En El esquema fenicio –estrenada hace un mes en Cannes en Competencia Oficial-, Wes Anderson elige al cine clásico como su personal cajón de juguetes: apela a las formas estéticas y de producción del viejo Hollywood para traerlas a un presente fílmico con el que contrastan pero siempre dialogan. De maneras diferentes, pero consecuentes con un mismo fin, lo que hace El esquema fenicio es lo mismo que hicieron, por ejemplo, Luca Guadagnino con Queer y Miguel Gomes en Grand Tour: respetar o “simular” un estándar de producción, el blanco y negro, el rodaje en estudios, las actuaciones,  para evocar el encanto de algo que ya no funciona igual pero, sin embargo, aún seduce.

No es la primera vez que Anderson apela a tales cuestiones -el ADN de la estética clásica está en su cine-, pero en El esquema fenicio se permite una serie de guiños cómplices, que abren el juego a un divertimento mayor. En primer término, a partir de la caracterización de Benicio del Toro como Zsa Zsa Korda, nombre que advierte alusiones cinéfilas; pero eso no es lo que importa, o tal vez sí. En todo caso, lo que sobresale es la alusión al Charles Foster Kane de Orson Welles. Así como aquél, Korda es alguien encumbrado, un industrial europeo que lo tiene todo, y que sobrevive a atentados contra su vida. Llegado a la cumbre, pareciera notar que solo queda desbarrancar. Apela, por eso, a su hija Liesl (Mia Threapleton), de cuya vida casi todo lo ignora, tanto como para descubrirla siendo monja.

La parquedad entre ambos es un sello perfecto para el despliegue que Anderson necesita: actores que funcionen como muñequitos a los que accionar según determinadas pautas (no es casual que Anderson dirija también películas en stop-motion, como Isla de Perros y El Fantástico Señor Zorro). Del Toro tiene el rostro esculpido de manera perfecta para el grandote de Korda -iracundo, tempestuoso, wellesiano-, pero con un costado que insinúa algo distinto, y Threapleton es toda un hallazgo: su monja incólume es digna hija del padre. Siempre y cuando se trate de su hija, porque allí hay un misterio por resolver.

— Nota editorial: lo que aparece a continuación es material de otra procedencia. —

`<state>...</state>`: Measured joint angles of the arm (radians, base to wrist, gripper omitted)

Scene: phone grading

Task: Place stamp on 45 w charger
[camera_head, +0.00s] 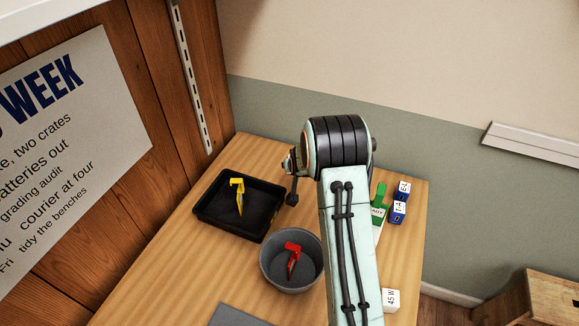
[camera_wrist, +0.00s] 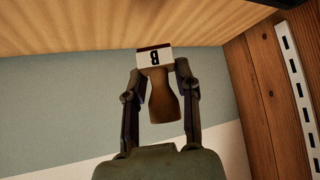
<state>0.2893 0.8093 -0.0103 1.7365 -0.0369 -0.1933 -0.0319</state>
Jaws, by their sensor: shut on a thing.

El tercero en cuestión es Bjorn (Michael Cera), alguien que sabe mucho de insectos y parece tener ganas de seducir a la hija monja. Que el actor sea Michael Cera señala de manera parecida a cuando James Woods protagonizó su primera película de John Carpenter (Vampiros), ¿por qué esperaron tanto para trabajar juntos? La alquimia es perfecta. Pocos como Cera para tener la cara justa de nada y decirlo todo, y esto es algo que el actor sabrá dejar bien en claro cuando, en la misma toma, se desprenda del personaje que se creía y revele finalmente a otro. Un juego de máscaras que es, en esencia, el asunto de este film.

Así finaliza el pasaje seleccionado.